Anecdotally, said skeletons typically fall into three categories: 1) criminal conduct not previously discovered (commonly sexual, such as paying for sex, child pornography, voyeurism); 2) drugs; and 3) lying on a prior SF-86. These issues often come up in a poly for the first time for a few different reasons. For example, lying on prior SF-86s and criminal conduct for which you were never caught are not covered by the SF-86. And lying about prior drug use is apparently an unfortunate rite of passage for many applicants. Thus, if you have been through a standard investigation, you have probably never been directly asked about these topics.

It is also important to know that if you admit to a crime other than drug use during your poly, the information could be referred to law enforcement. Anyone considering a position that requires a poly should seriously consider whether they have a past that might compromise their future.

2. You may be denied a clearance for a job you have long moved on from.

For those who work for agencies like DoD which will only investigate and adjudicate a clearance if the applicant has an active need for the clearance, “loss of jurisdiction” (essentially, clearance purgatory) is incredibly frustrating and can cause serious disruptions to one’s career. But the flip side is that some agencies such as the CIA will continue to adjudicate your clearance even if you have both moved on. And, for some, a denial can come several years after applying. To summarize the frustrations of many a scorned applicant: the only thing worse than a clearance denial is a clearance denial for a job you didn’t want anymore, anyway.

3. A denial may impact your existing clearance.
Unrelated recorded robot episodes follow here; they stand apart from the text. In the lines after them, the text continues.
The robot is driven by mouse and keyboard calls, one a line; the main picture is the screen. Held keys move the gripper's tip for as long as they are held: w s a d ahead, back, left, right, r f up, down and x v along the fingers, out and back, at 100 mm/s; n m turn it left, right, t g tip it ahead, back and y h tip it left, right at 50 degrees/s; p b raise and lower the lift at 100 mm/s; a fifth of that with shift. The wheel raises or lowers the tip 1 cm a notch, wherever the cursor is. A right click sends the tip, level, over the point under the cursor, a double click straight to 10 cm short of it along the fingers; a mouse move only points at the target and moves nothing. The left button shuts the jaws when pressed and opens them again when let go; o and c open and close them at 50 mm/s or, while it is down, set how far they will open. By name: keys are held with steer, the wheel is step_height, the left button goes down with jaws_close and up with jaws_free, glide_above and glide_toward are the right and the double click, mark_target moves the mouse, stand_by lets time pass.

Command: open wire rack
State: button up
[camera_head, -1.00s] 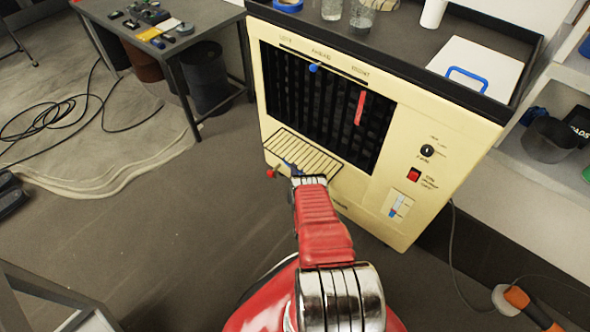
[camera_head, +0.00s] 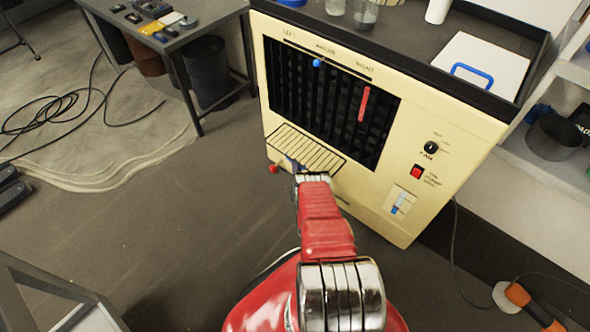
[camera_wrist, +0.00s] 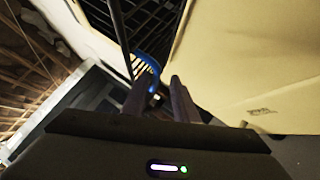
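The wire rack (camera_head: 312,148) is a grid of dark bars at the lower front of the cream machine (camera_head: 462,180), below its dark grille. It slopes outward from the machine front. My arm covers part of its near edge. In the wrist view, pale bars of the rack (camera_wrist: 143,66) show beside a curved blue part (camera_wrist: 152,60), just beyond my fingertips. My gripper (camera_wrist: 162,84) has its two dark fingers apart, with a narrow gap between them. No clear hold on the blue part shows. In the head view my gripper is mostly hidden behind my red arm.
A red knob (camera_head: 274,169) is left of my arm's end. The grille carries a blue knob (camera_head: 318,63) and a red bar handle (camera_head: 363,104). A grey table (camera_head: 185,37) stands at left; open floor lies between. A cable and orange tool (camera_head: 520,297) lie at right.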

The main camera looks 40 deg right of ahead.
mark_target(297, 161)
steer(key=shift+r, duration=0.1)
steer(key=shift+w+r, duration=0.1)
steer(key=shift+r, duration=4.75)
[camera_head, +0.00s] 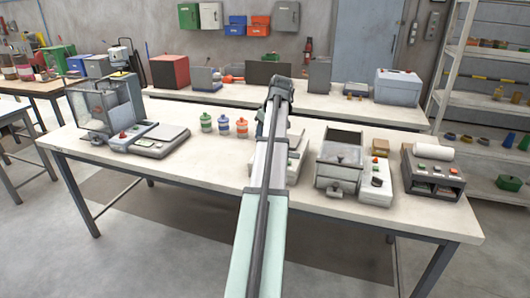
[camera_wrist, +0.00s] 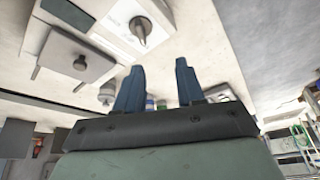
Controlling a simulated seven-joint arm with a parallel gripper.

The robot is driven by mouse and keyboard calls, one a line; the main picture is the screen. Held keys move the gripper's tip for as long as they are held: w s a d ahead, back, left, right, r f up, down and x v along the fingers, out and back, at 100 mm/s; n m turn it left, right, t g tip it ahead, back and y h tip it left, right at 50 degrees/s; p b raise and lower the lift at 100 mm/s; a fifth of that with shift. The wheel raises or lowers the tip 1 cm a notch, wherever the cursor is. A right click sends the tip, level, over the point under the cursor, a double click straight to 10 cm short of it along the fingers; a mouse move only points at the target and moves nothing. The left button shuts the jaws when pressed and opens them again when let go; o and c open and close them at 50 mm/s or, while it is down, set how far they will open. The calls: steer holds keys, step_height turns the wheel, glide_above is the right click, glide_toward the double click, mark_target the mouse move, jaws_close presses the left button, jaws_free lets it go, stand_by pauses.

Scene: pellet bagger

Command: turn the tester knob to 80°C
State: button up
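My gripper (camera_wrist: 159,84) shows in the wrist view as two dark blue fingers standing apart with nothing between them. A white device (camera_wrist: 118,18) with a grey pointed knob (camera_wrist: 141,29) is beyond the fingertips, up and left of them in that view, not touched. In the head view my arm covers most of a pale device (camera_head: 297,148) at mid-table, probably the same one; its knob is hidden there. A white control box (camera_head: 375,190) with a dark knob (camera_head: 377,182) stands further right. I cannot read any temperature marks.
Green, blue and orange-lidded jars (camera_head: 224,125) stand left of my arm. A scale (camera_head: 160,140) and a clear-walled machine (camera_head: 100,105) are further left. A metal hopper (camera_head: 340,160) and a grey printer-like unit (camera_head: 433,175) stand right. The front table strip (camera_head: 200,168) is clear.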

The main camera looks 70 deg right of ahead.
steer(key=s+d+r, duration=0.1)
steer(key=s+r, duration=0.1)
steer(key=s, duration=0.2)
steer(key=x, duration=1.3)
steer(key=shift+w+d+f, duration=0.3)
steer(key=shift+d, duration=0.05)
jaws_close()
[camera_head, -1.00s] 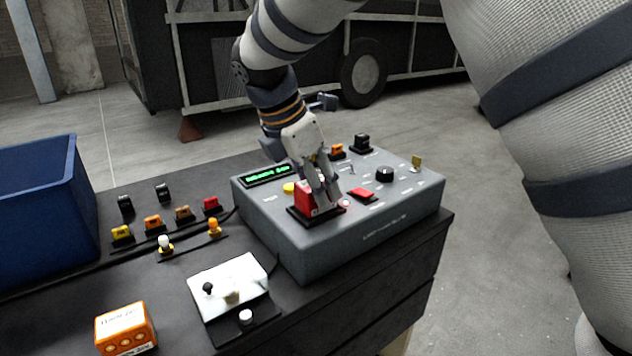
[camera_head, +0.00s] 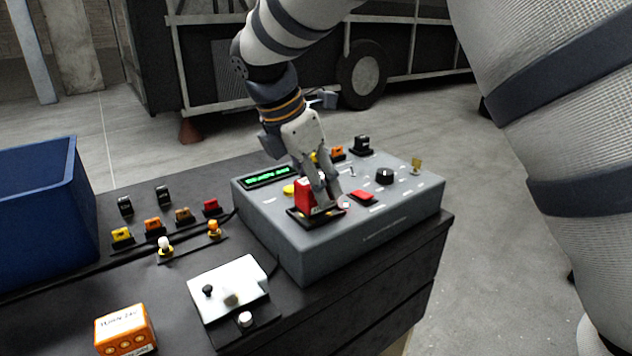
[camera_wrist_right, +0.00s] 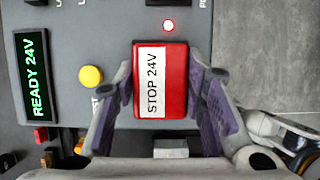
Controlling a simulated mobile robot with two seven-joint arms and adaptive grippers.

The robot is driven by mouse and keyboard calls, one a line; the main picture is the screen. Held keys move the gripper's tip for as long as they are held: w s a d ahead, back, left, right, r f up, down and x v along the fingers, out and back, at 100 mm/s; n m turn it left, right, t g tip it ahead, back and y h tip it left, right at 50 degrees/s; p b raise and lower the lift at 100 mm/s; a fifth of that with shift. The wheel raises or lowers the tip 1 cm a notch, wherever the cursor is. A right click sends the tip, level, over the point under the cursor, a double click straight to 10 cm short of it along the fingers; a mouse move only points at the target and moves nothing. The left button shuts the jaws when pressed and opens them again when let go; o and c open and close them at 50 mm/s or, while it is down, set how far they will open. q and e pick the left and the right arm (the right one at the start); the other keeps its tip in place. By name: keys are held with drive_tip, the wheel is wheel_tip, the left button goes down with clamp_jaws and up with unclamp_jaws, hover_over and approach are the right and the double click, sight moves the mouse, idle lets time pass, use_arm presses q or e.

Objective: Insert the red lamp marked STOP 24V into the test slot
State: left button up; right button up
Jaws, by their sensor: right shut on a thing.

Is it possible to apply with a three-letter agency and be denied eligibility for SCI or SAP access (and therefore denied the position) without losing existing clearance eligibility? Yes. Is it much more common that the issues discovered will compromise the individual’s existing clearance? Also yes. For example, all of the common issues that come out in a polygraph (drugs, crime, and lying) fall squarely under the guidelines that apply to lower-level clearances (SEAD 4, Guidelines H, J, and E) and would raise concerns for eligibility at any level of clearance or for a sensitive position.

Notably, intelligence agencies also look more closely at foreign contacts under the baseline criteria for SCI access, which may raise concerns for individuals under Guideline B (foreign influence) even where the individual was previously cleared by another agency. A denial under those circumstances will likely still trigger a review of the individual’s existing clearance, but the risks are typically lower.


These risks are important to consider but it is also important to keep in mind that the amount of risk will vary with each applicant. Intelligence agencies do important work and plenty of people meet the high standards. If you are considering a position with a three-letter agency, you should look closely at the clearance requirements of the position and assess whether, for you, any risk is worth the reward.


The above content is not legal advice and does not create an attorney-client relationship. The handling and outcome of any legal matter depends on varying factors unique to each matter, and results cannot be predicted or guaranteed. Do not act upon information without seeking legal counsel.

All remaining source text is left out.